Je vérifie une fois encore que certains écrits laissent leur marque plus sûrement dans mes souvenirs que leur trace sur mes étagères. Je persiste, pugnace et entêtée : je suis sûre que ce livre se cache devant mes yeux.* Je dilapide le temps et désentasse l’espace et franchis l’invisible point où ma volonté improductive se transforme en rage salutaire. Je passe et je repasse les yeux que j’ai au bout des doigts sur les dos des ouvrages qui s’alignent et se serrent, les premiers servis d’une brève et lointaine décision de rangement. Je traverse ainsi mythes et philosophies. Aller-retour. Je m’arrête aussi. Ne pas s’attarder dans l’émotion. Celle des découvertes qui furent d’immenses rencontres. A jamais. Pour toujours.

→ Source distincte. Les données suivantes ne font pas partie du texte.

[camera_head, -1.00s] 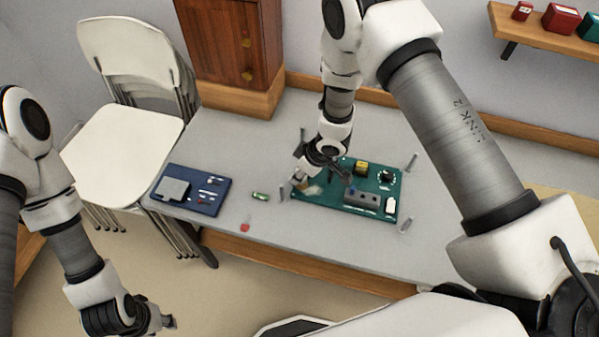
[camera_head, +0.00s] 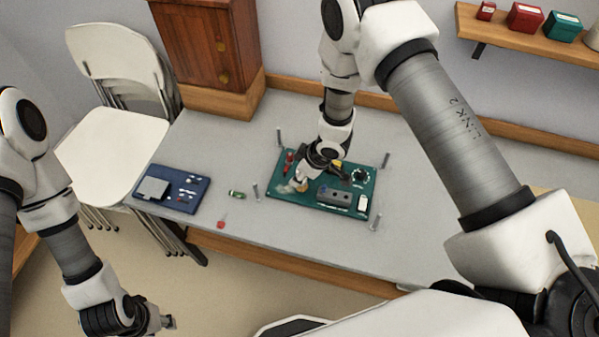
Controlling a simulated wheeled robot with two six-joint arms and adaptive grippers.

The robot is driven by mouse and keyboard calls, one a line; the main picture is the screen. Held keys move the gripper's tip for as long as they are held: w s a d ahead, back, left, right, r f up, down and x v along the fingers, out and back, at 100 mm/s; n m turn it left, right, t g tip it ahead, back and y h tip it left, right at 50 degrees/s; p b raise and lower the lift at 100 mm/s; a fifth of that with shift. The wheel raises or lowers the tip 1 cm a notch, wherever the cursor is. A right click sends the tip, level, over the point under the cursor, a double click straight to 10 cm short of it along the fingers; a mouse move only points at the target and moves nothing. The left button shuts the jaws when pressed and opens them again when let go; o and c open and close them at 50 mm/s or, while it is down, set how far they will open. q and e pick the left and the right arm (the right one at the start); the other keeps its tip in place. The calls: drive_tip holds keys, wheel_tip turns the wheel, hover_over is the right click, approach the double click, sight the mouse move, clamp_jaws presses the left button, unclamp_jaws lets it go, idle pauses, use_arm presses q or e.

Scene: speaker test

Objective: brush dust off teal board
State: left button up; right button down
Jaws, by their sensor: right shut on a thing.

Je pratique les nano-trêves. Les mini-armistices. Les capitulations infinitésimales, mais ni la fuite, ni l’exode. Ni la désertion. L’abdication n’est pas de mise. Faire diversion. Mais ne pas renoncer. Ma certitude est plus forte que sa ruse. J’y retourne. Je recommence. Et le trouve. Coincé-bloqué entre Sappho et les Sophistes,** dans une légère distorsion de l’ordre alphabétique, Suarès. Moins de soixante-dix pages de texte d’Agrigente à Paestum [qui n’est pas en Sicile je vous l’accorde, mais on ne va pas bouder son plaisir, Vidi Ego Odorati Victura Rosaria Paesti ] passant par Ségeste : le Temple, plus que solitaire, il crée la solitude. Jusqu’à Selinonte, le sépulcre des temples et des dieux au berceau. Il me semble, relisant ces mots, tous ces mots, si justes après tant d’années, rattraper sans la moindre déchirure un long sanglot mélancolique et doux. Et retrouver la puissante conviction de procéder d’un destin qui me dépasse et me survivra.
*cf archives de mars : carton rouge pour mes livres. Depuis cette date, on peut noter une (légère) amélioration. Des mains complices sont venues arranger cela, sans pouvoir tout ranger pour autant… mais le livre dont les lignes de Mars furent l’occasion, toujours pas retrouvé, lui !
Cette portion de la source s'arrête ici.